• EXERCISE AIM
In the listing below, locate the lines that hold the string "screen". Copy those lines.

(Manipulation episode records)
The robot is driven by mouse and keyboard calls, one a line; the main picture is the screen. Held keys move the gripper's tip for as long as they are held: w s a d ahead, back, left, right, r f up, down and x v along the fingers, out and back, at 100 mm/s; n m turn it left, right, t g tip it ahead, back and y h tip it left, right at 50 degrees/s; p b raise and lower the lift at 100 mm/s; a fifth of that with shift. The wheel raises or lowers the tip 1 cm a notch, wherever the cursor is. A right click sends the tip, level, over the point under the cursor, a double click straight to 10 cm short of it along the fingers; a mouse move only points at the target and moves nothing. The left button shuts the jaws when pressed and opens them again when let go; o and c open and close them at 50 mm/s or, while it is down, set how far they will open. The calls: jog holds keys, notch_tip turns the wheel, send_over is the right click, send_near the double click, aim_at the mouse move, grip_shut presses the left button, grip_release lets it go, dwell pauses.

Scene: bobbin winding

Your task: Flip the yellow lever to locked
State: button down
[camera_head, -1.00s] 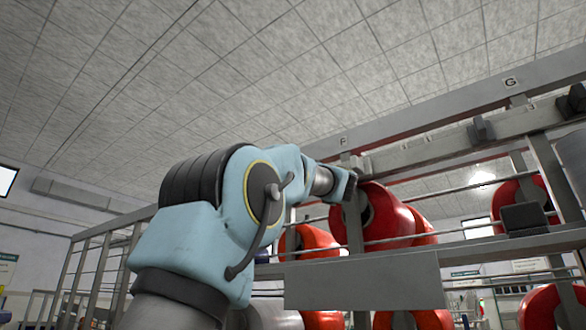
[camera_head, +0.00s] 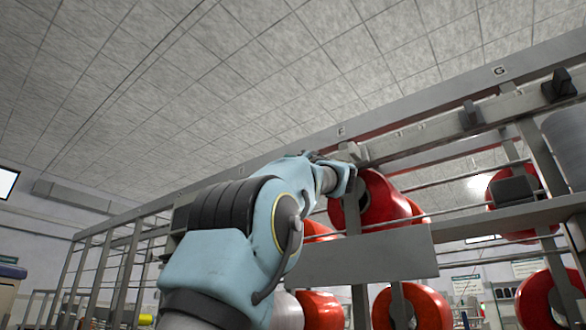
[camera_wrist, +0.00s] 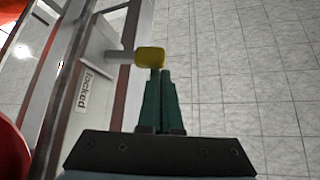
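The yellow lever knob (camera_wrist: 150,55) shows in the wrist view at the end of a short grey shaft (camera_wrist: 119,57) that reaches left to the rack's metal frame. A white label reading "locked" (camera_wrist: 84,90) is on the frame, below and left of the knob. My gripper (camera_wrist: 160,73) has its two green fingers together, with nothing visible between them. Their tips are right at the knob's lower right edge; I cannot tell if they touch it. In the head view my arm reaches up to the rack's top rail near the letter F, and the lever cannot be made out.
Red bobbins (camera_head: 412,309) sit in the rack, one (camera_wrist: 10,145) at the wrist view's left edge. A grey panel (camera_head: 360,258) and horizontal rods are close to my arm. The right side of the wrist view shows only ceiling.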

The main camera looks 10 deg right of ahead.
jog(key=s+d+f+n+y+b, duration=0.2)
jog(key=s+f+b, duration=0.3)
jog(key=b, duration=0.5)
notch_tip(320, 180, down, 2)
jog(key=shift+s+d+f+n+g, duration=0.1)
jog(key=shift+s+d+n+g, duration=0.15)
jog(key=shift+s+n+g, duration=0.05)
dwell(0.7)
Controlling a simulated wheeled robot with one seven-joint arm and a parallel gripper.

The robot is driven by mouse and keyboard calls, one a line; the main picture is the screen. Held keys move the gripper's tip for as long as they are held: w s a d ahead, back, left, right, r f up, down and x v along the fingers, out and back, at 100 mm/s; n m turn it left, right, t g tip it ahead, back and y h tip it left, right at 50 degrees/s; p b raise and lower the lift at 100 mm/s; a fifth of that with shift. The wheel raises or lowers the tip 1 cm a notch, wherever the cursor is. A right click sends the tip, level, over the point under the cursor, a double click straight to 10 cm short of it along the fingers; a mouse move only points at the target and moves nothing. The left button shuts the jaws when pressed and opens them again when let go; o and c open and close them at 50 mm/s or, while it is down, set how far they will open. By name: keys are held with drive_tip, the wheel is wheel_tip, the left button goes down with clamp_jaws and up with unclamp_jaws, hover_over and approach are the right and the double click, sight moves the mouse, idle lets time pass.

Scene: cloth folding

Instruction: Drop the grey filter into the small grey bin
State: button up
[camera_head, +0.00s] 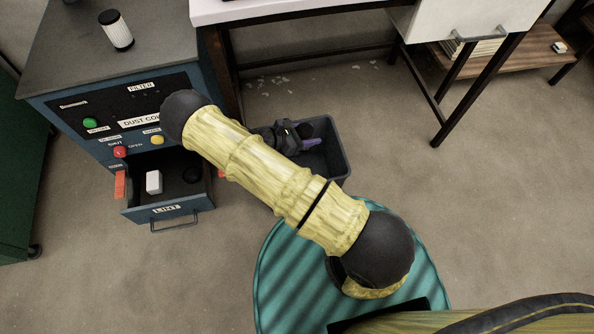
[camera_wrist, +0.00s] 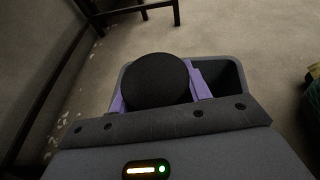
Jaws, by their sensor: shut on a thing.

• RESPONSE TO THE TASK
The robot is driven by mouse and keyboard calls, one a line; the main picture is the screen. Held keys move the gripper's tip for as long as they are held: w s a d ahead, back, left, right, r f up, down and x v along the fingers, out and back, at 100 mm/s; n m turn it left, right, t g tip it ahead, back and y h tip it left, right at 50 degrees/s; p b raise and lower the lift at 100 mm/s; a fifth of that with shift. The wheel raises or lowers the tip 1 cm a notch, wherever the cursor is. A right click sends the tip, level, over the point under the cursor, a double click straight to 10 cm short of it along the fingers; a mouse move only points at the target and moves nothing. The left button shuts the jaws when pressed and opens them again when let go; o and c open and close them at 50 mm/s or, while it is down, set how far they will open. The calls: jog holds keys, notch_tip turns the wheel, send_over is the right click, send_near the double click, aim_at the mouse move, grip_shut presses the left button, grip_release lets it go, dwell pauses.
The robot is driven by mouse and keyboard calls, one a line; the main picture is the screen. Held keys move the gripper's tip for as long as they are held: w s a d ahead, back, left, right, r f up, down and x v along the fingers, out and back, at 100 mm/s; n m turn it left, right, t g tip it ahead, back and y h tip it left, right at 50 degrees/s; p b raise and lower the lift at 100 mm/s; a fifth of that with shift. The wheel raises or lowers the tip 1 cm a notch, wherever the cursor is. A right click sends the tip, level, over the point under the cursor, a double click straight to 10 cm short of it along the fingers; a mouse move only points at the target and moves nothing. The left button shuts the jaws when pressed and opens them again when let go; o and c open and close them at 50 mm/s or, while it is down, set how far they will open. By name: keys are held with drive_tip, the wheel is wheel_tip, the left button goes down with clamp_jaws and up with unclamp_jaws, hover_over and approach are the right and the double click, sight moves the mouse, idle lets time pass.

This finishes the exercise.